STORED DATA start
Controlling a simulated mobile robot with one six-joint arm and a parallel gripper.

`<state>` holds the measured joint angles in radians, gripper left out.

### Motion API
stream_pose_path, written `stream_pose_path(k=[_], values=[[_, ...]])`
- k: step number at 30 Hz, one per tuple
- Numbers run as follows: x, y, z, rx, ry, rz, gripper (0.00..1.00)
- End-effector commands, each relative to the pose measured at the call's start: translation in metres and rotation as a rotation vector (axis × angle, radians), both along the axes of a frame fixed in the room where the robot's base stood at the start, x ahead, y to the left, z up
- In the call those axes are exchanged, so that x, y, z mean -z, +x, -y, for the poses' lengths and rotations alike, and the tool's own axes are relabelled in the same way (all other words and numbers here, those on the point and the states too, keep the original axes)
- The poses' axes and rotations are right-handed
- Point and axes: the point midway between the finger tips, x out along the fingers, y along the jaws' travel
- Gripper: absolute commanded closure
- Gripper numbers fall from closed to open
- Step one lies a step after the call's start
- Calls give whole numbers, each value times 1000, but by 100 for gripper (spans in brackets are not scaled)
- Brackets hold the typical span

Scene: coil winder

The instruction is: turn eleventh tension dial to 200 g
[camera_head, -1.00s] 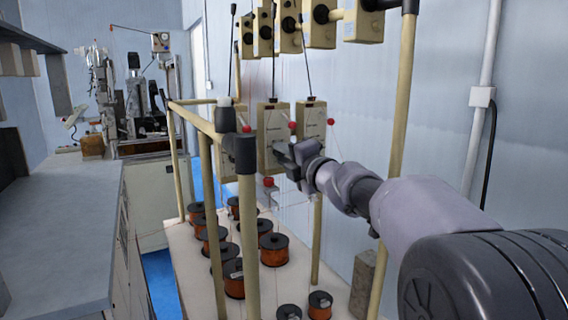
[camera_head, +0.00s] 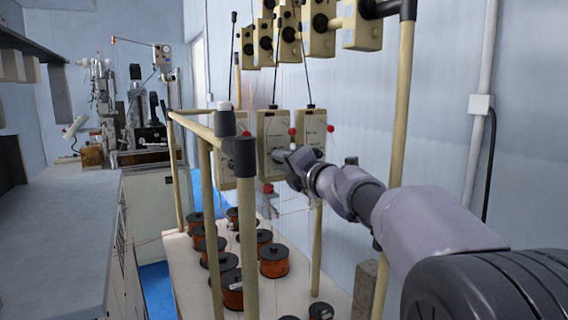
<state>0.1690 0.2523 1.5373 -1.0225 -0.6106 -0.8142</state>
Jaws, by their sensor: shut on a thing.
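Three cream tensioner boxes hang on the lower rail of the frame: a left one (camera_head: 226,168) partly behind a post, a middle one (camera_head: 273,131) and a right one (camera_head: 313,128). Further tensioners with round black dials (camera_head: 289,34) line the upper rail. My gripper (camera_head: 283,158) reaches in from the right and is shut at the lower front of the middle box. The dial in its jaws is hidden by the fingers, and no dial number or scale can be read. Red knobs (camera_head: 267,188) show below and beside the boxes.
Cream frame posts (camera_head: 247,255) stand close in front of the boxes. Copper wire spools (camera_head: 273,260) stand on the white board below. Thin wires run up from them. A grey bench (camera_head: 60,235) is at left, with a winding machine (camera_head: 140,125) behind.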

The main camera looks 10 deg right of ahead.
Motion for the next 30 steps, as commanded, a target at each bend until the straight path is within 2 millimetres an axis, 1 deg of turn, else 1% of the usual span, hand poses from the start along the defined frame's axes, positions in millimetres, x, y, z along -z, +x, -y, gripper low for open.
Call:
STORED DATA end
→ TASK DIRECTIONS
Using the material above, return every line exactly as it appears, minus the pictures.

→ REPLY
Controlling a simulated mobile robot with one six-joint arm and a parallel gripper.

`<state>` holds the measured joint angles in radians, gripper left out.

### Motion API
stream_pose_path, written `stream_pose_path(k=[_], values=[[_, ...]])`
- k: step number at 30 Hz, one per tuple
- Numbers run as follows: x, y, z, rx, ry, rz, gripper (0.00..1.00)
- End-effector commands, each relative to the pose measured at the call's start: translation in metres and rotation as a rotation vector (axis × angle, radians), both along the axes of a frame fixed in the room where the robot's base stood at the start, x ahead, y to the left, z up
- In the call those axes are exchanged, so that x, y, z mean -z, +x, -y, for the poses' lengths and rotations alike, and the tool's own axes are relabelled in the same way (all other words and numbers here, those on the point and the states too, keep the original axes)
- The poses' axes and rotations are right-handed
- Point and axes: the point midway between the finger tips, x out along the fingers, y along the jaws' travel
- Gripper: absolute commanded closure
- Gripper numbers fall from closed to open
- Step one lies a step after the call's start
- Calls give whole numbers, each value times 1000, but by 100 for gripper (spans in brackets are not scaled)
- Brackets hold the typical span

Scene: coil winder

The instruction is: turn eleventh tension dial to 200 g
[camera_head, -1.00s] 
[camera_head, +0.00s] 
<state>0.1690 0.2523 1.5373 -1.0225 -0.6106 -0.8142</state>
Jaws, by their sensor: shut on a thing.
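Three cream tensioner boxes hang on the lower rail of the frame: a left one (camera_head: 226,168) partly behind a post, a middle one (camera_head: 273,131) and a right one (camera_head: 313,128). Further tensioners with round black dials (camera_head: 289,34) line the upper rail. My gripper (camera_head: 283,158) reaches in from the right and is shut at the lower front of the middle box. The dial in its jaws is hidden by the fingers, and no dial number or scale can be read. Red knobs (camera_head: 267,188) show below and beside the boxes.
Cream frame posts (camera_head: 247,255) stand close in front of the boxes. Copper wire spools (camera_head: 273,260) stand on the white board below. Thin wires run up from them. A grey bench (camera_head: 60,235) is at left, with a winding machine (camera_head: 140,125) behind.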

The main camera looks 10 deg right of ahead.
Motion for the next 30 steps, as commanded, a target at each bend until the straight path is within 2 millimetres an axis, 1 deg of turn, else 1% of the usual span, hand poses from the start along the defined frame's axes, positions in millimetres, x, y, z along -z, +x, -y, gripper low for open.
Call:

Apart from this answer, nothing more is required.